(Part of a data file)

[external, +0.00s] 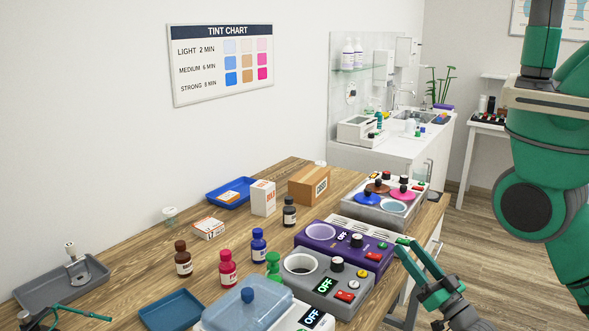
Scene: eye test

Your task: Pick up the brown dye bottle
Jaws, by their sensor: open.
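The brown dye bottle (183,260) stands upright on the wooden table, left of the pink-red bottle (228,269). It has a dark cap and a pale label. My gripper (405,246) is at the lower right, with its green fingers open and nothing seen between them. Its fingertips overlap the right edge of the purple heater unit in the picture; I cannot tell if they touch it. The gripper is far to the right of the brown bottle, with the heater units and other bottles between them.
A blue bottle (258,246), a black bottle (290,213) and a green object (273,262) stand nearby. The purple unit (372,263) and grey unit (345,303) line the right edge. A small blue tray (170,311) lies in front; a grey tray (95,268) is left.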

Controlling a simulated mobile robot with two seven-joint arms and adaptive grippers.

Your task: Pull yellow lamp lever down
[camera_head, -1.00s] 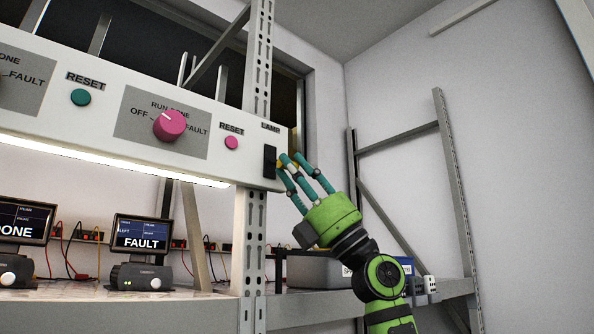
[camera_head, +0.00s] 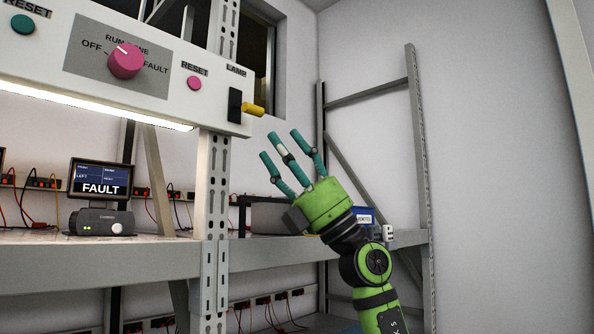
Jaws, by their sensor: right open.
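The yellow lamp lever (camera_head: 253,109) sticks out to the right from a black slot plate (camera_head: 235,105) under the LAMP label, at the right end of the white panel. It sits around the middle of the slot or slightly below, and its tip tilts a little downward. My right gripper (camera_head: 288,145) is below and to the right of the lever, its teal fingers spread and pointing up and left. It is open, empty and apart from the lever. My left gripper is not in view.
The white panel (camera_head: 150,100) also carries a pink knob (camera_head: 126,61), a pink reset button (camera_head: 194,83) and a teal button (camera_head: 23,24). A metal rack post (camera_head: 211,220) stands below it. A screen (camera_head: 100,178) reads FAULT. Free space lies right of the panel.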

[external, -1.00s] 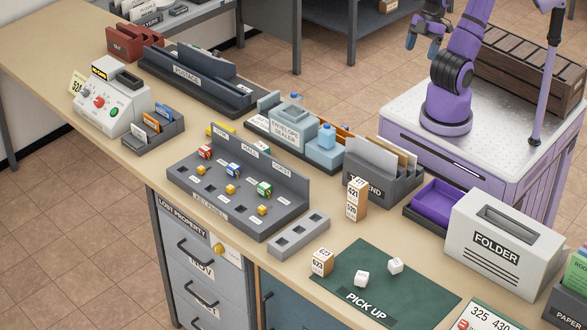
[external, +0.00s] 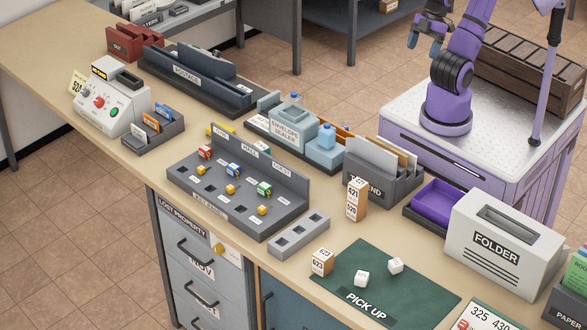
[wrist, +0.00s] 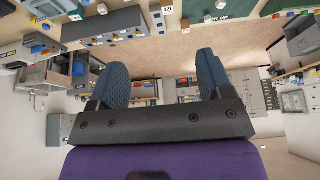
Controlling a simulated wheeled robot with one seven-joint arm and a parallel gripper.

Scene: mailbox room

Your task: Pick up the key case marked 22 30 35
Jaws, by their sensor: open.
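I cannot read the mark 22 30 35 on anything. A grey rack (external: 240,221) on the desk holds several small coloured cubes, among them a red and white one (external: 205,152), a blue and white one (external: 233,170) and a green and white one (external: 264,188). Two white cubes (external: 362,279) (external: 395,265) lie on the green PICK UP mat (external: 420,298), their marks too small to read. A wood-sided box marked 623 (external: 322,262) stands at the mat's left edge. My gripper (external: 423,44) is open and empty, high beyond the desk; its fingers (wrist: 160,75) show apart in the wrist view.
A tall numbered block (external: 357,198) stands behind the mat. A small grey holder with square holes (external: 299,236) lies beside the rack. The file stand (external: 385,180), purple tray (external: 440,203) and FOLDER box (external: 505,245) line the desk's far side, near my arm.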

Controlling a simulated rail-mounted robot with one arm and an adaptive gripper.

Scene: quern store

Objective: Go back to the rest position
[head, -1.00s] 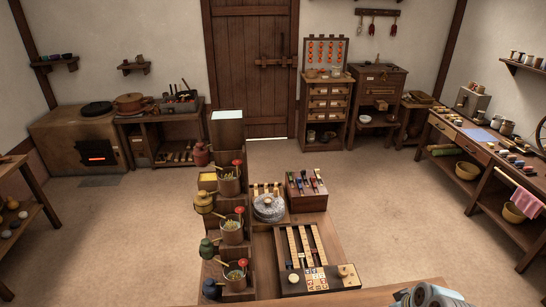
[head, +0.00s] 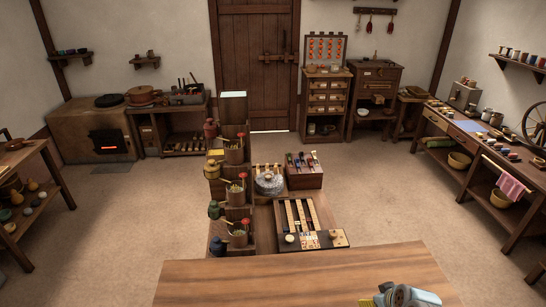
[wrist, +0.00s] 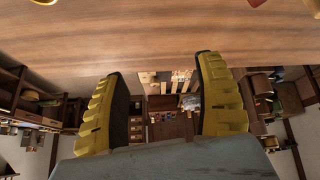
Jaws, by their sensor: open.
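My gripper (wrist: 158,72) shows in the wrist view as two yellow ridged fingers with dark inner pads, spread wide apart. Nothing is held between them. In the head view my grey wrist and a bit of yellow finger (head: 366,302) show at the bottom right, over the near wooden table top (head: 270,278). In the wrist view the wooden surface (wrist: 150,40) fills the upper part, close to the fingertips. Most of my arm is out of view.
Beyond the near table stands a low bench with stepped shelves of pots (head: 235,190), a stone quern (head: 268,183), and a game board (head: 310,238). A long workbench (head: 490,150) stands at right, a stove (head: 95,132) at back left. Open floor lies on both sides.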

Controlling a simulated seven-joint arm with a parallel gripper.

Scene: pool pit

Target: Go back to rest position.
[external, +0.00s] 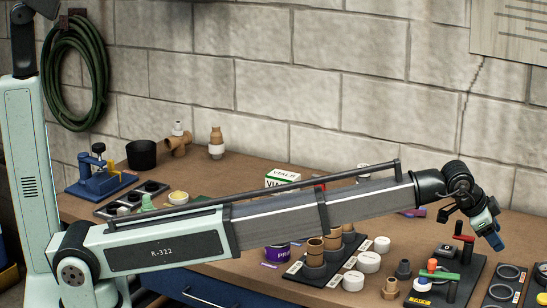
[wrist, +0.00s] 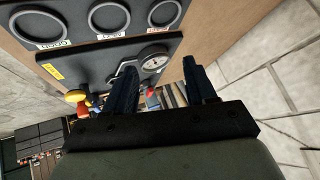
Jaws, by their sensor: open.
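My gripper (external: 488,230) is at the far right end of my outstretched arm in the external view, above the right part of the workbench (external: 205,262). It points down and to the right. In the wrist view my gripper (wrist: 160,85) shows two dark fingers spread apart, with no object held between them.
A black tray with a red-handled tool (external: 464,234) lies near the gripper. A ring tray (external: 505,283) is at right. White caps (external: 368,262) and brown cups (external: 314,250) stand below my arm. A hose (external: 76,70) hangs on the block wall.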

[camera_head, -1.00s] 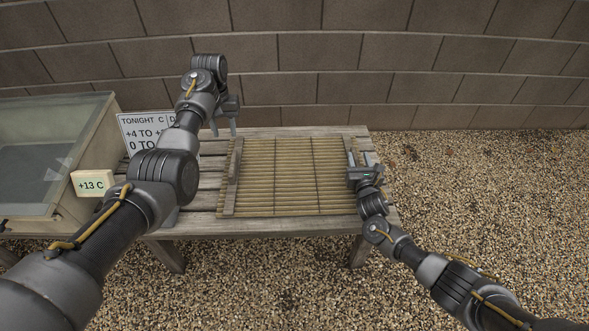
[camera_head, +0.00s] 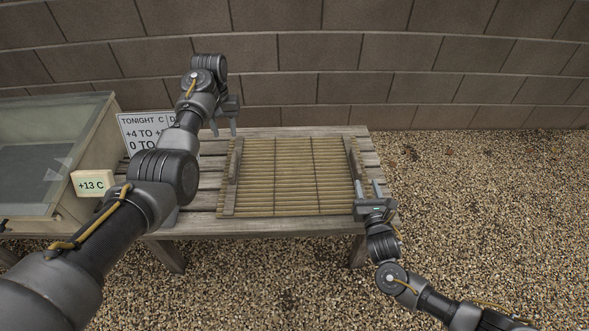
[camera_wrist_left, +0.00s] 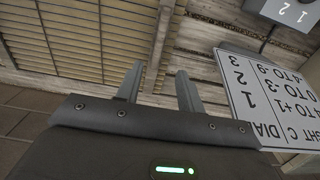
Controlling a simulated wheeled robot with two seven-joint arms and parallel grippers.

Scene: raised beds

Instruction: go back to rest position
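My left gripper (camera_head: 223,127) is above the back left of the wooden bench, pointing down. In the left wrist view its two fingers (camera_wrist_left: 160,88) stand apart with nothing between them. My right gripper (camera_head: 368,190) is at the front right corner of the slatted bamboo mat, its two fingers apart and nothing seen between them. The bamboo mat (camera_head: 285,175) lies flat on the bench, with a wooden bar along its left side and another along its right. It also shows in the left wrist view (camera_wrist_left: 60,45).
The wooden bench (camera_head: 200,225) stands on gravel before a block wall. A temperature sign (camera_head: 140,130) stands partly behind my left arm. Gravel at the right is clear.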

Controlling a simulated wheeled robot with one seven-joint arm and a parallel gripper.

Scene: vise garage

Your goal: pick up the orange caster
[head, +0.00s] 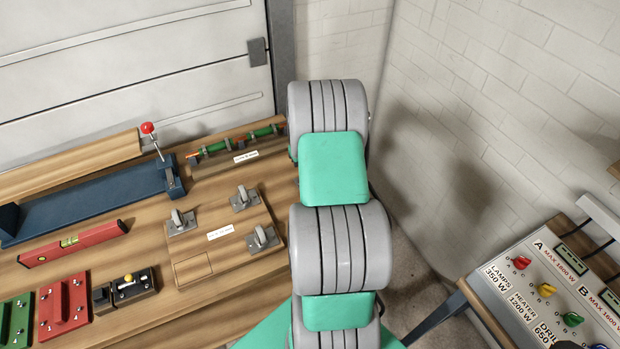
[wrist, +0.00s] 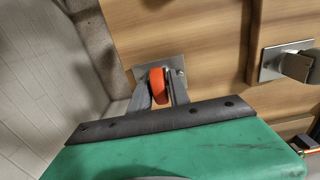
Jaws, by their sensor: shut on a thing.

__Task to carry out__: Reproduce every line precisely as given, omitting all pictures.

__The completed task__:
[external, +0.00s] 
Scene: eye test

Your task: Pick up the brown dye bottle
Jaws, by their sensor: open.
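The brown dye bottle (183,260) stands upright on the wooden table, left of the pink-red bottle (228,269). It has a dark cap and a pale label. My gripper (405,246) is at the lower right, with its green fingers open and nothing seen between them. Its fingertips overlap the right edge of the purple heater unit in the picture; I cannot tell if they touch it. The gripper is far to the right of the brown bottle, with the heater units and other bottles between them.
A blue bottle (258,246), a black bottle (290,213) and a green object (273,262) stand nearby. The purple unit (372,263) and grey unit (345,303) line the right edge. A small blue tray (170,311) lies in front; a grey tray (95,268) is left.

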Controlling a simulated mobile robot with two seven-joint arms and adaptive grippers.

Your task: Pull yellow lamp lever down
[camera_head, -1.00s] 
[camera_head, +0.00s] 
Jaws, by their sensor: right open.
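The yellow lamp lever (camera_head: 253,109) sticks out to the right from a black slot plate (camera_head: 235,105) under the LAMP label, at the right end of the white panel. It sits around the middle of the slot or slightly below, and its tip tilts a little downward. My right gripper (camera_head: 288,145) is below and to the right of the lever, its teal fingers spread and pointing up and left. It is open, empty and apart from the lever. My left gripper is not in view.
The white panel (camera_head: 150,100) also carries a pink knob (camera_head: 126,61), a pink reset button (camera_head: 194,83) and a teal button (camera_head: 23,24). A metal rack post (camera_head: 211,220) stands below it. A screen (camera_head: 100,178) reads FAULT. Free space lies right of the panel.

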[external, -1.00s] 
[external, +0.00s] 
[wrist, +0.00s] 
Controlling a simulated wheeled robot with one seven-joint arm and a parallel gripper.

Scene: mailbox room

Your task: Pick up the key case marked 22 30 35
Jaws, by their sensor: open.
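I cannot read the mark 22 30 35 on anything. A grey rack (external: 240,221) on the desk holds several small coloured cubes, among them a red and white one (external: 205,152), a blue and white one (external: 233,170) and a green and white one (external: 264,188). Two white cubes (external: 362,279) (external: 395,265) lie on the green PICK UP mat (external: 420,298), their marks too small to read. A wood-sided box marked 623 (external: 322,262) stands at the mat's left edge. My gripper (external: 423,44) is open and empty, high beyond the desk; its fingers (wrist: 160,75) show apart in the wrist view.
A tall numbered block (external: 357,198) stands behind the mat. A small grey holder with square holes (external: 299,236) lies beside the rack. The file stand (external: 385,180), purple tray (external: 440,203) and FOLDER box (external: 505,245) line the desk's far side, near my arm.

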Controlling a simulated rail-mounted robot with one arm and an adaptive gripper.

Scene: quern store

Objective: Go back to the rest position
[head, -1.00s] 
[head, +0.00s] 
[wrist, +0.00s] 
Jaws, by their sensor: open.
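My gripper (wrist: 158,72) shows in the wrist view as two yellow ridged fingers with dark inner pads, spread wide apart. Nothing is held between them. In the head view my grey wrist and a bit of yellow finger (head: 366,302) show at the bottom right, over the near wooden table top (head: 270,278). In the wrist view the wooden surface (wrist: 150,40) fills the upper part, close to the fingertips. Most of my arm is out of view.
Beyond the near table stands a low bench with stepped shelves of pots (head: 235,190), a stone quern (head: 268,183), and a game board (head: 310,238). A long workbench (head: 490,150) stands at right, a stove (head: 95,132) at back left. Open floor lies on both sides.

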Controlling a simulated seven-joint arm with a parallel gripper.

Scene: pool pit

Target: Go back to rest position.
[external, +0.00s] 
[wrist, +0.00s] 
Jaws, by their sensor: open.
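My gripper (external: 488,230) is at the far right end of my outstretched arm in the external view, above the right part of the workbench (external: 205,262). It points down and to the right. In the wrist view my gripper (wrist: 160,85) shows two dark fingers spread apart, with no object held between them.
A black tray with a red-handled tool (external: 464,234) lies near the gripper. A ring tray (external: 505,283) is at right. White caps (external: 368,262) and brown cups (external: 314,250) stand below my arm. A hose (external: 76,70) hangs on the block wall.

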[camera_head, -1.00s] 
[camera_head, +0.00s] 
[camera_wrist_left, +0.00s] 
Controlling a simulated wheeled robot with two seven-joint arms and parallel grippers.

Scene: raised beds

Instruction: go back to rest position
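My left gripper (camera_head: 223,127) is above the back left of the wooden bench, pointing down. In the left wrist view its two fingers (camera_wrist_left: 160,88) stand apart with nothing between them. My right gripper (camera_head: 368,190) is at the front right corner of the slatted bamboo mat, its two fingers apart and nothing seen between them. The bamboo mat (camera_head: 285,175) lies flat on the bench, with a wooden bar along its left side and another along its right. It also shows in the left wrist view (camera_wrist_left: 60,45).
The wooden bench (camera_head: 200,225) stands on gravel before a block wall. A temperature sign (camera_head: 140,130) stands partly behind my left arm. Gravel at the right is clear.

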Controlling a simulated wheeled robot with one seven-joint arm and a parallel gripper.

Scene: vise garage

Your goal: pick up the orange caster
[head, +0.00s] 
[wrist, +0.00s] 
Jaws, by their sensor: shut on a thing.

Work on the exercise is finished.